On the other end of the budget issue, she said, is adding jobs. “We have to invest in sectors that really foster that innovation,” she said. “We have to create the workers, create the jobs, make sure the jobs are the ones that are going to keep these young people here.”

She argued that alternative energy is one sector that will attract and hold young people in the state and she called on the group to urge movement on the House energy package, particularly on the renewable portfolio standard, an effort the Chamber has already joined. “Without that we are completely missing the boat as a state,” she said repeating the argument that companies making wind turbines and other equipment will not move to the state without some guarantee of a market.

She said Sweden has created some 400,000 jobs in the sector in recent years. “And how many jobs have we lost?” she said.

The package is currently in the Senate where it has run into Republican concerns about the need for an RPS and its structure, as well as related programs that would allow the utilities to charge for energy efficiency programs and restructuring of the industry to limit choice.

FILM CREDIT: But the RPS was not the only economic development issue Granholm is following. She said the film industry is also important to both building the state economy and attracting young people.

Recently approved tax credits for the industry will cost state tax dollars, but she said officials knew that going in. “Lets just relax everybody,” she said to those calling for changes to those credits. “Let’s just see how it goes.”

AIRPORT FUNDS: Granholm told reporters after her presentation that the Legislature needs to move quickly on bills to allocate federal airport funding. She said the state needs to meet the deadline for allocating the grants so the money is not lost.

“I’ll sign whatever comes to my desk, but we clearly have a deadline on the airport dollars and that has to be passed immediately,” she said, adding that the university projects that House Democrats have been pushing, while they would create jobs, can be addressed as part of target setting.

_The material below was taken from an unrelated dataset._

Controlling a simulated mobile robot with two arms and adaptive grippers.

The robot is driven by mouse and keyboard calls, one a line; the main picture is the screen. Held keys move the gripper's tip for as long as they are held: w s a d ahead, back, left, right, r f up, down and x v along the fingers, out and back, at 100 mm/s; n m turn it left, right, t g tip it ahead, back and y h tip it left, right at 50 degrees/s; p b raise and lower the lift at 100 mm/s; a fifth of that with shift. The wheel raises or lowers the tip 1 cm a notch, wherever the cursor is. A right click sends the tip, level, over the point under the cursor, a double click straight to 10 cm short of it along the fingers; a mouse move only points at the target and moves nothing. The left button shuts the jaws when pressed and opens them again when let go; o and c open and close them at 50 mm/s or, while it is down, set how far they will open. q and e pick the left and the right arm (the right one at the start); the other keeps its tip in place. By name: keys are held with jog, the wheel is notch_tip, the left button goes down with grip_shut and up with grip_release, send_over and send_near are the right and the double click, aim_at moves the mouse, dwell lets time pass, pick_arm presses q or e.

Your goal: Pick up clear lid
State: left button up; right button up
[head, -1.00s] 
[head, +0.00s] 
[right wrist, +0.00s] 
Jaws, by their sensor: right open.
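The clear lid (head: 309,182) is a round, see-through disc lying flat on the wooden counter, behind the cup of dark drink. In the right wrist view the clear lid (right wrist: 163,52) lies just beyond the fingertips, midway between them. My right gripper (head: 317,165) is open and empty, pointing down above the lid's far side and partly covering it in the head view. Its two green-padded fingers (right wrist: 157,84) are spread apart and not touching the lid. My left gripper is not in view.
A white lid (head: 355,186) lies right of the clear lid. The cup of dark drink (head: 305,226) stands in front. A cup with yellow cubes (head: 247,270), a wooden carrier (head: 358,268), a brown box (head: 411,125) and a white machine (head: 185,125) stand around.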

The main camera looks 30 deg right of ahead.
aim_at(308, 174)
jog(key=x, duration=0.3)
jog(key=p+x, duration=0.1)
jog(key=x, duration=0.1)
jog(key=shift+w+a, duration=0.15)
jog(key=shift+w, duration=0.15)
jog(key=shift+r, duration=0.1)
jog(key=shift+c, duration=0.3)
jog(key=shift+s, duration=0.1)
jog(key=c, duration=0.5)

The Senate is insisting the state cannot afford the university and community college projects, while the House is holding out for a more complete capital outlay program that includes the projects, and which they argue will provide a stimulus for the state’s economy this summer.

SMOKING BAN: Granholm said she would support either of the measures currently in play to ban smoking in public places. She argued the ban would actually be another way to attract and keep young professionals.

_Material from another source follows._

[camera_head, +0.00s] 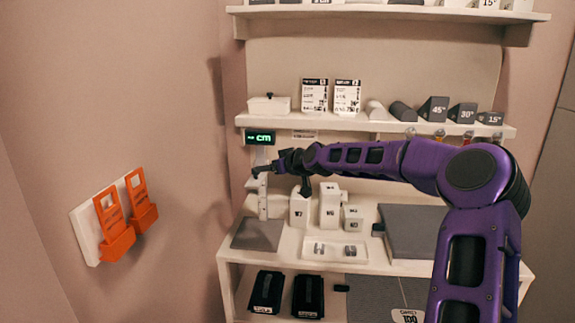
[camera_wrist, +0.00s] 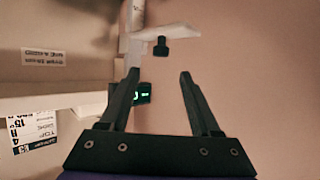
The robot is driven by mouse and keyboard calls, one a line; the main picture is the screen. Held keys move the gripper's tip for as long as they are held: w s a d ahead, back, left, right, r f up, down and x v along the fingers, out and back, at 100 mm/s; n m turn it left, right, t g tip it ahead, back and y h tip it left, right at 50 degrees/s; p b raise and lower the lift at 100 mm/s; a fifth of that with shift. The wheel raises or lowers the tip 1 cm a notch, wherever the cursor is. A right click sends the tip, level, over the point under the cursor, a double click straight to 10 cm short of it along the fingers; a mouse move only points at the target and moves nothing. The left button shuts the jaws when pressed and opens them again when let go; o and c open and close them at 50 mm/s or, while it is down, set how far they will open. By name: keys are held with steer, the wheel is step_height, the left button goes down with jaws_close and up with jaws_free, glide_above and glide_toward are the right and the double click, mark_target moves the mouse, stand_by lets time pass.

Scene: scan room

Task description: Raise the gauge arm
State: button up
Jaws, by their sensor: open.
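The height gauge stands at the left end of the shelving, with a pale vertical post (camera_head: 263,200) and a green-lit display (camera_head: 260,137) reading "-- cm". Its white gauge arm (camera_head: 254,183) sticks out to the left, just below my gripper (camera_head: 262,171). In the wrist view, the white gauge arm (camera_wrist: 172,33) has a black knob (camera_wrist: 161,46) on it. The knob lies beyond and between the fingertips of my gripper (camera_wrist: 159,74), apart from both. My gripper is open and empty. The display (camera_wrist: 143,93) is partly hidden by the left finger.
White blocks (camera_head: 329,206) stand on the lower shelf right of the post, under my arm. An upper shelf (camera_head: 380,124) holds angled grey blocks and cards. Orange holders (camera_head: 126,215) hang on the left wall. Open space lies left of the gauge.

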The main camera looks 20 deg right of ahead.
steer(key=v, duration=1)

“We need to be ahead of the game in sending a message about people’s health,” she said.

The major difference is the Senate version which bans smoking in all public places, and the House version which carves out exemptions for the three Detroit casinos and cigar bars.

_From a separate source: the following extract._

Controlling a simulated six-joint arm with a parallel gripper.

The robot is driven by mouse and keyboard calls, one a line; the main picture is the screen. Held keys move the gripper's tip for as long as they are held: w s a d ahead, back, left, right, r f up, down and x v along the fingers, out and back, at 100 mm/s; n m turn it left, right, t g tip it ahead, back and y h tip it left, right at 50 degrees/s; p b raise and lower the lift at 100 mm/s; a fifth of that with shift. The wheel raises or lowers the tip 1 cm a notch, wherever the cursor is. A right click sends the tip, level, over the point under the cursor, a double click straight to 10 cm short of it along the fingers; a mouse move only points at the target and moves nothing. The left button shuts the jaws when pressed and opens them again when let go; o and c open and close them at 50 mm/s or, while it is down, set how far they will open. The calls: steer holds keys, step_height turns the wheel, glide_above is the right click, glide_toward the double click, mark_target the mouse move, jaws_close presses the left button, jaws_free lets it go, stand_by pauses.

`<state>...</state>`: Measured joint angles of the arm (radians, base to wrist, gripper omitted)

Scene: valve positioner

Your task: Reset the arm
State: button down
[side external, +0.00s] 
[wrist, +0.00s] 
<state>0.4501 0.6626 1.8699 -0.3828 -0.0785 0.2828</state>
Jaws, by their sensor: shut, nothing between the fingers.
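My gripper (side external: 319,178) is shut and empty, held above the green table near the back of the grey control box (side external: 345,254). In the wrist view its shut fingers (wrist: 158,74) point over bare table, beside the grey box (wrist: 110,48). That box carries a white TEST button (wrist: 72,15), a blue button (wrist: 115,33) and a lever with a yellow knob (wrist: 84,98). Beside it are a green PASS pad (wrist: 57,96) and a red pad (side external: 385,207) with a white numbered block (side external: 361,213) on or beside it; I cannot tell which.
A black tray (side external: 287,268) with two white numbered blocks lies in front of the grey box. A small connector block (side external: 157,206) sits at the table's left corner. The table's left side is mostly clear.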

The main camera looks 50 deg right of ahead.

EDUCATION: She also asked the business community to get behind her 21st Century Schools Fund, which uses former payments to non-Durant schools to cover grants to design or build smaller high schools to replace current schools that are struggling.

“Replace those large impersonal high schools that fail with small personal high schools that work,” she said, adding that the six middle colleges around the state are examples of what the program would create.

She said the program is even more attractive because, as proposed, it would not mean additional taxes or even additional spending over the current year budget.

The Senate had shifted the funds to a general infrastructure improvement fund available to more districts, but since the most recent Revenue Estimating Conference the funds have been discussed as a way to fill the hole in the School Aid Fund.

Granholm was not the only leader Friday to ask attendees for school funding. Detroit Public Schools Superintendent Connie Calloway asked an earlier session to support at least one new high school in the district.

“I would like for all of us at Mackinac to invest in Osborn Community,” Calloway said, adding the neighborhood has the highest concentration of school aid children in the state and some of the oldest buildings in the district. “These are buildings we would not go to school in. We cannot bring them up to date.”

The high school in the community is also one of five the district is restructuring for next school year to try to bring up test scores she said.

Granholm said she would not be willing to consider proposals that would back off from the state’s current graduation requirements. “All students now must meet these tough new graduation requirements,” she said. “That expectation must be maintained.”

WORKER TRAINING: The No Worker Left Behind Program, which pays college tuition for displaced workers seeking degrees in certain high-demand fields, also has to at least be maintained, Granholm said. “That flipping of workforce development on its head to focus on the demands of the employer is critical,” she said. “We want people to get degrees in something that we need.”

The Senate has stripped $40 million in general funds from the program that the governor had recommended.